Well, I grew up in a little town in the Midwest
, Council Bluffs, Iowa
, a town of 45,000 people I guess. The son of a religious family. Successful in business. But, a small town family basically.
And, I grew up with I guess all the prejudices that come with that of—of the affirmative sort. That is, ah a belief that people are basically pretty decent. Ah. That America works. That it’s probably the best place in the world that’s ever been imagined and ah that life is probably going to be pretty sweet, and as a consequence, ah in the early sixties it was easy really to maintain that belief.
Ah. Up until the civil rights movement when suddenly it became clear to me...I mean I’ve grown up in ah, you know, a situation where everything was pretty, pretty sweet. Ah. That suddenly to discover that for a great many people in America that I never really thought about very much, never really seen very much, that life was not only not sweet, but that it was very, very bitter.
Ahm. And, as a consequence, you put together that kind of optimism about what America can be with that discovery that it’s not what, what it says it is and the first thing you have to do is just go out and change it. I mean that’s it. There’s no obstacle too great. You just go change it. There’s just the sense that, ah that what is right will happen if you just take a step and go do it. You know. I think that marked a lot of the early civil rights movement.
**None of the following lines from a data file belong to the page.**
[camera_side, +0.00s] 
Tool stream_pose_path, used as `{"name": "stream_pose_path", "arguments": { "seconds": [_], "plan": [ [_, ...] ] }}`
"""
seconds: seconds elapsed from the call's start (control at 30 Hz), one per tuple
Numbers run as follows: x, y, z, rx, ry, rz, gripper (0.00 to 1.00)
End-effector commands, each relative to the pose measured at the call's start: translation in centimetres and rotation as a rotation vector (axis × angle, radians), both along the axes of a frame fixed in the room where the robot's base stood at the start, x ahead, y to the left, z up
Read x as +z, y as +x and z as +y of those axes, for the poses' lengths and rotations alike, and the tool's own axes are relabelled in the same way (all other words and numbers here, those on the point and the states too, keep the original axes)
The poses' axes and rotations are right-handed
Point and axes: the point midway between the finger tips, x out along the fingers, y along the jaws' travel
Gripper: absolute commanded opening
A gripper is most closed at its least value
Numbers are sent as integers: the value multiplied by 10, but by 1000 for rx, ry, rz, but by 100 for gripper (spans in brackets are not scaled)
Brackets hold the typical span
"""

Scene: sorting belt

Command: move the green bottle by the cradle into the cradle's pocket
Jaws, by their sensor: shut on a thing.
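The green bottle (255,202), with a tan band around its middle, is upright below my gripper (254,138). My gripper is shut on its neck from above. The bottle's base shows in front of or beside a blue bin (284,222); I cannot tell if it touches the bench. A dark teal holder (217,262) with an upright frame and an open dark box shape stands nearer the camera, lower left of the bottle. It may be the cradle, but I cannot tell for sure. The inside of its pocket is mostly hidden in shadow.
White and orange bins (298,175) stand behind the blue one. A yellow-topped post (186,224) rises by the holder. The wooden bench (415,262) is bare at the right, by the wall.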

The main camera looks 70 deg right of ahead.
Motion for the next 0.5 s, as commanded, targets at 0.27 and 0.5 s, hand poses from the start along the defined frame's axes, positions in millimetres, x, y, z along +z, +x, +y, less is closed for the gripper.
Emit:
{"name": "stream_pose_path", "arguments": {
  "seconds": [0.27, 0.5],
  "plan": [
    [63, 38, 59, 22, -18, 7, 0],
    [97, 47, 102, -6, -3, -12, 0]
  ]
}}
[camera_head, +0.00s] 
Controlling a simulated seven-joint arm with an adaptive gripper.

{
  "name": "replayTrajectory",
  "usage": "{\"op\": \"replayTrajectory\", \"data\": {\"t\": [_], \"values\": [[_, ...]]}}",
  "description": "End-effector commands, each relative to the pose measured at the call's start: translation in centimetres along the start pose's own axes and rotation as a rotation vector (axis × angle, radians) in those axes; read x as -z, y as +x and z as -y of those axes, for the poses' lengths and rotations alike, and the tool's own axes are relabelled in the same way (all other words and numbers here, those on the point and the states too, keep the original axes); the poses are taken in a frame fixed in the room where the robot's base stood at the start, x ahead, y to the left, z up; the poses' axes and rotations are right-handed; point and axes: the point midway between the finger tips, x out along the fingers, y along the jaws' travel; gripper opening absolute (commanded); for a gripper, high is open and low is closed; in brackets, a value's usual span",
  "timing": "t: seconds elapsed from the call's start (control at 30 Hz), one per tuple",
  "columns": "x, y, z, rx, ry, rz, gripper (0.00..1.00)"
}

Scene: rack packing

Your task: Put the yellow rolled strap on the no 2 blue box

Also, for me where my first involvement really was with farm worker struggles and in California
ah and seeing what happened to farm workers and saying, wait a minute. This isn’t right. If people knew about this, this couldn’t go on. So, you go out to change it, and it was very easy then to believe that. It was at a time when things seemed flexible. After all, we had a President, John Kennedy, who sort of embodied a lot of the best of that hope.
Ah. It was hard for me to say that ah when he was first elected. I grew up in a Republican family, and I was Republican and ah...Then, suddenly, I saw in Kennedy the kind of reflection of of those good values and that sense of hope ah that made me think well, if we just set about it, we really can ah can make this quite a spectacular...an an even more spectacular ah place to be, and that’s really how I came...I got to the late sixties down a pretty smooth path and one that was marked really with a sense of, of great hope for the future.